Extract, word for word, every line from the one containing "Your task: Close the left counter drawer" through the one containing "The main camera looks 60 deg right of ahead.", with both end lines kept.

Recorded robot tool calls
* * * * * * * * *

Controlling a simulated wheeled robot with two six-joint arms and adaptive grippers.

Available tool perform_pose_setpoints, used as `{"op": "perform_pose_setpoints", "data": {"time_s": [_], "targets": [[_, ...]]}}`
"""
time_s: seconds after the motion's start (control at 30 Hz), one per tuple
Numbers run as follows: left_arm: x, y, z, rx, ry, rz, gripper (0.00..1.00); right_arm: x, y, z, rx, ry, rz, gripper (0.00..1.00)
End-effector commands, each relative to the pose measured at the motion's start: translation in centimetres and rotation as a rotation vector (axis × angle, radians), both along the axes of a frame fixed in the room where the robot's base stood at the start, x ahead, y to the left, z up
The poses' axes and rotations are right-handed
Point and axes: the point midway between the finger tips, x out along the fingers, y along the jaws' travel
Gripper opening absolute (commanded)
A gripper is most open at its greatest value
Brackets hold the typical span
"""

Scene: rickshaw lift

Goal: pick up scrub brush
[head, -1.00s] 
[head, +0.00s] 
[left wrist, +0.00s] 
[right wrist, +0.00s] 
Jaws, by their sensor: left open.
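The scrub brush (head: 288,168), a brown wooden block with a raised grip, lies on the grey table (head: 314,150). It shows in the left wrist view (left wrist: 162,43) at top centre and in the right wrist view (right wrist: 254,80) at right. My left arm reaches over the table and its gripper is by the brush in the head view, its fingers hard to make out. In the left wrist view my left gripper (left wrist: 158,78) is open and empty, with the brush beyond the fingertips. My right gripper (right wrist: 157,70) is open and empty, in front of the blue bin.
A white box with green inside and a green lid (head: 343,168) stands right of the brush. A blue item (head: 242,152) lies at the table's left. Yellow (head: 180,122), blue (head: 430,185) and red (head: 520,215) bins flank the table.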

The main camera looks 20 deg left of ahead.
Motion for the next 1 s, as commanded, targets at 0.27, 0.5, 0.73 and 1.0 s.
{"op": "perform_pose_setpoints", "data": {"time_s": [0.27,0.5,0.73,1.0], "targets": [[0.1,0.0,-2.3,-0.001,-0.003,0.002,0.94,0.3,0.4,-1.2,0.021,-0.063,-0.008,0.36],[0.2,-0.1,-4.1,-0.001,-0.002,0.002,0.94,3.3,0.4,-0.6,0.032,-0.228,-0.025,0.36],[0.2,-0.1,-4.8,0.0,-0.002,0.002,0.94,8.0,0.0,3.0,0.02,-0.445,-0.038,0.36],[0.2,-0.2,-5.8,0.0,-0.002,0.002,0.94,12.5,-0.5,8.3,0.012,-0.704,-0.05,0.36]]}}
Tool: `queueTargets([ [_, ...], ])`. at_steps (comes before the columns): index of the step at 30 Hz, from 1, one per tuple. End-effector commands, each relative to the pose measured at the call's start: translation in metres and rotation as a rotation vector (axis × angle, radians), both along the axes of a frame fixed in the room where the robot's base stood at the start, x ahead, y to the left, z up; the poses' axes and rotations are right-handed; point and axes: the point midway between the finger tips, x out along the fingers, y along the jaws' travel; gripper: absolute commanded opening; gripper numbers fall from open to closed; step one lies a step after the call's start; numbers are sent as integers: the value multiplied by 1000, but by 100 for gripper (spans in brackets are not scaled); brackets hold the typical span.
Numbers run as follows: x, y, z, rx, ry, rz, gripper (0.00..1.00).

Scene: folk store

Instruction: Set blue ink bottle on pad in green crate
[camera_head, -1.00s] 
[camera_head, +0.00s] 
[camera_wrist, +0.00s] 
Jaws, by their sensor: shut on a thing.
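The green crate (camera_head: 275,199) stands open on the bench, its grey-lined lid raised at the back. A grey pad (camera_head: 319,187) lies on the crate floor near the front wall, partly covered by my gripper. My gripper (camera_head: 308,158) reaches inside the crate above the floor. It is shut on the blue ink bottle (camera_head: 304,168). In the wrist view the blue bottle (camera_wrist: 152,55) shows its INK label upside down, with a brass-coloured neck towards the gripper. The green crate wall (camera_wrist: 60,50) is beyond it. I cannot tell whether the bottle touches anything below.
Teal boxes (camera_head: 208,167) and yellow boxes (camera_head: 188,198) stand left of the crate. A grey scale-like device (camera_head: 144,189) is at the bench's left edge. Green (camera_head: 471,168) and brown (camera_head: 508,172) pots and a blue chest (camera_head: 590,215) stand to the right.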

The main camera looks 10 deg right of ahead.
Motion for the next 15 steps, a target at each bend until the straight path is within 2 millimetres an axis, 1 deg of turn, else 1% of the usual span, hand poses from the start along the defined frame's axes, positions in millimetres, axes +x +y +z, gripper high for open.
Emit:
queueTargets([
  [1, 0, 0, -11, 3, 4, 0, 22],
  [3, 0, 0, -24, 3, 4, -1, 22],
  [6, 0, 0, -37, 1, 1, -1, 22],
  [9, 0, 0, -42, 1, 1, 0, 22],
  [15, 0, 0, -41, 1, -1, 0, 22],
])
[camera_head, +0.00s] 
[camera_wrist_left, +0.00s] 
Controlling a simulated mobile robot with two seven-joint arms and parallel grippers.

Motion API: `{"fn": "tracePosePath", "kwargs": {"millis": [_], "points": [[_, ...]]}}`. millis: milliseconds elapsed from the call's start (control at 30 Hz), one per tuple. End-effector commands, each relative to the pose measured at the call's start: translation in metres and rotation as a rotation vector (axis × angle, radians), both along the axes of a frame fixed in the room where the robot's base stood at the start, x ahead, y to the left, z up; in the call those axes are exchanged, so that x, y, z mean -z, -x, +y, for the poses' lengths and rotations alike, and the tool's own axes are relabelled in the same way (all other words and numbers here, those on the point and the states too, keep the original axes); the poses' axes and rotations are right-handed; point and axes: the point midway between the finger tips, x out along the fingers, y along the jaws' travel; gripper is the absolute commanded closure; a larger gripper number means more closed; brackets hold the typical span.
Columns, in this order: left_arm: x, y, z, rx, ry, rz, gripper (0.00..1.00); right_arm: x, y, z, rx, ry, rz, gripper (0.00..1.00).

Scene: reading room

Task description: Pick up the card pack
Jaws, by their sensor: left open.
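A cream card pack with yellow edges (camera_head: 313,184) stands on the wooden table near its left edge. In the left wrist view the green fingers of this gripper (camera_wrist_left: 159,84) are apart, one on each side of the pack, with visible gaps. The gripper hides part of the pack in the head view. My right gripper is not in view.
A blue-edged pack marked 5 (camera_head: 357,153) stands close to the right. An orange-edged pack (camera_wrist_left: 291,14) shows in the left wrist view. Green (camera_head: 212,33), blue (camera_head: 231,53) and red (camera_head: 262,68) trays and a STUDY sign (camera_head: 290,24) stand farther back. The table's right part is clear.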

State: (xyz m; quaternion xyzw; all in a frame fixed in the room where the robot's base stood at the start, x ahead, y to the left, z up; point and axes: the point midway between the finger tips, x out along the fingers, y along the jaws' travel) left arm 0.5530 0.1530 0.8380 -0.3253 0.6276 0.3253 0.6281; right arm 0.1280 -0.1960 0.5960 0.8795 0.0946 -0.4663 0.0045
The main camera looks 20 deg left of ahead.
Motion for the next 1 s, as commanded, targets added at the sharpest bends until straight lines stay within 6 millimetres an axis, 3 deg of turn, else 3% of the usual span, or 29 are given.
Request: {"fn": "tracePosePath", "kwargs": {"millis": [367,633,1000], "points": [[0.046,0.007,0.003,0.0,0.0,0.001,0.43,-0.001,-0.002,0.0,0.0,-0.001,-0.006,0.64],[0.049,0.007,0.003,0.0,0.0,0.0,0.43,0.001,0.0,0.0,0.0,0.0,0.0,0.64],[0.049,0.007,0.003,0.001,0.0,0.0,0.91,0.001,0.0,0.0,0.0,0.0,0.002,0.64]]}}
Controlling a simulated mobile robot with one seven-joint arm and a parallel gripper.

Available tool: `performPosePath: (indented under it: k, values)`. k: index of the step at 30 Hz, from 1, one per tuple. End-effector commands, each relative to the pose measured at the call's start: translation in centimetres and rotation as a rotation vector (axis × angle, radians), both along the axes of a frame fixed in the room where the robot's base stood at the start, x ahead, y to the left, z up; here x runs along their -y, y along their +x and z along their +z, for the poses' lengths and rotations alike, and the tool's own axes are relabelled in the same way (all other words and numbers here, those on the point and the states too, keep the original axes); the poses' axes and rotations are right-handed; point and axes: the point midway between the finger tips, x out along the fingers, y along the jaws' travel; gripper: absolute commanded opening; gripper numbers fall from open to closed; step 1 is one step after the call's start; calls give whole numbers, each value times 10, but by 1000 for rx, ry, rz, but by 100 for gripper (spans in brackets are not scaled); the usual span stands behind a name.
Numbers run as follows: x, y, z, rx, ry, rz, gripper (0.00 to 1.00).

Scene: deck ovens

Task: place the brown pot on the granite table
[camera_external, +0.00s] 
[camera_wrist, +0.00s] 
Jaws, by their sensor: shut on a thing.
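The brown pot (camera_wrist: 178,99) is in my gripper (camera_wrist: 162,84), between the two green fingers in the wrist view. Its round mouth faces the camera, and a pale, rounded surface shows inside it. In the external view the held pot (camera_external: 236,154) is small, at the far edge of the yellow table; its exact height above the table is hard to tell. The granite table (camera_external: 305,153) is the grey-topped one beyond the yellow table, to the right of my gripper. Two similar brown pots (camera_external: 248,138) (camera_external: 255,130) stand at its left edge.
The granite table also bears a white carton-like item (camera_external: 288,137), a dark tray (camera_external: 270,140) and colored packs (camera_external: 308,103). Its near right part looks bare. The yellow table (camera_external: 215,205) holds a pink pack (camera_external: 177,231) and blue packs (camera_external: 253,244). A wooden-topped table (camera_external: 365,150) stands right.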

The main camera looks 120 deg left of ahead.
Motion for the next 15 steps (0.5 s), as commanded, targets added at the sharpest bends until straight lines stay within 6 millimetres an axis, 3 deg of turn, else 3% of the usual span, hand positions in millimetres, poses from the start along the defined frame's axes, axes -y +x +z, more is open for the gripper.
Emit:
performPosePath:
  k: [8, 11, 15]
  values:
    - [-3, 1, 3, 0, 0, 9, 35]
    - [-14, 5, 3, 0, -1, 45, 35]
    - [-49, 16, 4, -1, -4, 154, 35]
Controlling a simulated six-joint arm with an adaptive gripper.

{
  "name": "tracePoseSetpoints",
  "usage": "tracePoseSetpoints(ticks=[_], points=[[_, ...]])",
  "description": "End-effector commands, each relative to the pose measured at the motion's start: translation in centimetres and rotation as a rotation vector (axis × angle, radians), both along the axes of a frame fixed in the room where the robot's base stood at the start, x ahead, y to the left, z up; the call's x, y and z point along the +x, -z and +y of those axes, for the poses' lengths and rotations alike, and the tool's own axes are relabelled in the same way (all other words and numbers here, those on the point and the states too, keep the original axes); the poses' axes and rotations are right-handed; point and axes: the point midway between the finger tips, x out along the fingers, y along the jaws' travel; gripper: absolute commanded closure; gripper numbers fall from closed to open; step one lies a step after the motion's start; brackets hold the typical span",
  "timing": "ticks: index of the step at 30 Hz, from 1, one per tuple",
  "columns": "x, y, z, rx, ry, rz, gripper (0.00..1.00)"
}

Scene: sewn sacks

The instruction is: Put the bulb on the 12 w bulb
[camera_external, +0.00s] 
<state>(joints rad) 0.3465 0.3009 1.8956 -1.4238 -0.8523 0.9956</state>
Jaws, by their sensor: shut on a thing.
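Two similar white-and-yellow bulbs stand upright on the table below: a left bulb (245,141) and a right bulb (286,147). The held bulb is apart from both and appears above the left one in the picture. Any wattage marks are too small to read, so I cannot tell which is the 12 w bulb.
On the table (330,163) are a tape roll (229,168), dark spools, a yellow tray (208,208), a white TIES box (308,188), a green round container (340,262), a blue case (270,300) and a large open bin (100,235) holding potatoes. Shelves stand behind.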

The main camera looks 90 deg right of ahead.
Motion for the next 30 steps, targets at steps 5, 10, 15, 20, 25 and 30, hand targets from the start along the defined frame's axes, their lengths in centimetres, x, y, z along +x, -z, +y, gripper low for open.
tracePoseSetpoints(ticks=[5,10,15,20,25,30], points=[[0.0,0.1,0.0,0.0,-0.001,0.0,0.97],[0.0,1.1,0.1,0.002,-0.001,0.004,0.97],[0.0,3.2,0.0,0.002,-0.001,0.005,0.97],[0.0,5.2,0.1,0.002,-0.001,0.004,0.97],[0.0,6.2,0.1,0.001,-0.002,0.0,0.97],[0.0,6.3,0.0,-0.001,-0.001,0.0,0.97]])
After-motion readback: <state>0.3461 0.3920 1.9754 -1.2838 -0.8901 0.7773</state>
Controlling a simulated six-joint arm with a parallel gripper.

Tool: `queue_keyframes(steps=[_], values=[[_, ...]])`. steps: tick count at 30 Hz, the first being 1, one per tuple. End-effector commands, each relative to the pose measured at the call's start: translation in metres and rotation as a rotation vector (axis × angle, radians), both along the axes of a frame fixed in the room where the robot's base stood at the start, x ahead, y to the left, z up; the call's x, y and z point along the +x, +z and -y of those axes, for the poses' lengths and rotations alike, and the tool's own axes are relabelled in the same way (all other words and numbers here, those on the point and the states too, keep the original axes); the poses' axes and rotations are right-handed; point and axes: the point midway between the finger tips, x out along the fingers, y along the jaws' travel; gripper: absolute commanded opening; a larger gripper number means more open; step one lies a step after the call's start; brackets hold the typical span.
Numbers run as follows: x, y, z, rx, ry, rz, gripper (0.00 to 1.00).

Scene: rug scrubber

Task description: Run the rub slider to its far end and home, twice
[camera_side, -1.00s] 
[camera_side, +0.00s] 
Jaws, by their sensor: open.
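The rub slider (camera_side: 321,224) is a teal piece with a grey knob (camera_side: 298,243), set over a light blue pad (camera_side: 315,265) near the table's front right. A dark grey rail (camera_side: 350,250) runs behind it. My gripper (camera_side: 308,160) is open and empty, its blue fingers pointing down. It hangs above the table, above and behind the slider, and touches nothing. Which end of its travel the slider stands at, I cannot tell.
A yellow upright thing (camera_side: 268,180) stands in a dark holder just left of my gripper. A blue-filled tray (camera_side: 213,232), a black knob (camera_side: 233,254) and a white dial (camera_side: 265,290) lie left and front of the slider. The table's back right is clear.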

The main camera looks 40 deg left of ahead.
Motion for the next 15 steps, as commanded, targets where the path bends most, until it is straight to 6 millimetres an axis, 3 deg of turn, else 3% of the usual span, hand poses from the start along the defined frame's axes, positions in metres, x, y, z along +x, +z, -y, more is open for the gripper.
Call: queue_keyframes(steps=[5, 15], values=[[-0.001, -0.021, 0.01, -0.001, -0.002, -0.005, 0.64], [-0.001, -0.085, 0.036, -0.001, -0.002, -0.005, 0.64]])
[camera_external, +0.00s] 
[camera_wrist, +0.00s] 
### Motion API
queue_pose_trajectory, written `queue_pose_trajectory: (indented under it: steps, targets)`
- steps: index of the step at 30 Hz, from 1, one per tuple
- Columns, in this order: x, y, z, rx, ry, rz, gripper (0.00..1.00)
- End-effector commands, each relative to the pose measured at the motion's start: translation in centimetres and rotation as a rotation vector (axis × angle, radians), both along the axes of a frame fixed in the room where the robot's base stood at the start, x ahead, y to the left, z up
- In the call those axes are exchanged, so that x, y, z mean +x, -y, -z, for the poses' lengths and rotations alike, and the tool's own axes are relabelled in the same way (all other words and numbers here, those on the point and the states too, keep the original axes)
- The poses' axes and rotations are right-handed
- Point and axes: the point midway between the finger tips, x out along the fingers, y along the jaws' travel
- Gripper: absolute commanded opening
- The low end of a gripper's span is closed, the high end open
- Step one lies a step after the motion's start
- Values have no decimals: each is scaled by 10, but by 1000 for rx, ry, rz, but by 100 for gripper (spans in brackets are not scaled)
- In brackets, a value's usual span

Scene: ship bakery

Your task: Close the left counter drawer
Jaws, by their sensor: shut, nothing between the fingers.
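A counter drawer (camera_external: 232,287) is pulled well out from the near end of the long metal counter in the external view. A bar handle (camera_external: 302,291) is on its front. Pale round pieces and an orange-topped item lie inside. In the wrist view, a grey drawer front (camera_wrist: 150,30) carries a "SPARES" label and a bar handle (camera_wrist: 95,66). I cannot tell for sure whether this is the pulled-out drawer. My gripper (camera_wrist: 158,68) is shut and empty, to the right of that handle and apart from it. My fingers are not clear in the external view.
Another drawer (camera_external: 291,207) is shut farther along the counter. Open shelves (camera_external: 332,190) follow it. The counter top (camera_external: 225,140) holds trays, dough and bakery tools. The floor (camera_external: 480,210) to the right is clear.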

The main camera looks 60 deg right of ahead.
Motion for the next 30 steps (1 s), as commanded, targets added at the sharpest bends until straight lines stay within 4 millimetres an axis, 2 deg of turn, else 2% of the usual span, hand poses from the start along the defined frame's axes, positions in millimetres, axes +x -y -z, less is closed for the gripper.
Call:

* * * * * * * * *

ANSWER TO THIS EXERCISE:
Your task: Close the left counter drawer
Jaws, by their sensor: shut, nothing between the fingers.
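A counter drawer (camera_external: 232,287) is pulled well out from the near end of the long metal counter in the external view. A bar handle (camera_external: 302,291) is on its front. Pale round pieces and an orange-topped item lie inside. In the wrist view, a grey drawer front (camera_wrist: 150,30) carries a "SPARES" label and a bar handle (camera_wrist: 95,66). I cannot tell for sure whether this is the pulled-out drawer. My gripper (camera_wrist: 158,68) is shut and empty, to the right of that handle and apart from it. My fingers are not clear in the external view.
Another drawer (camera_external: 291,207) is shut farther along the counter. Open shelves (camera_external: 332,190) follow it. The counter top (camera_external: 225,140) holds trays, dough and bakery tools. The floor (camera_external: 480,210) to the right is clear.

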The main camera looks 60 deg right of ahead.

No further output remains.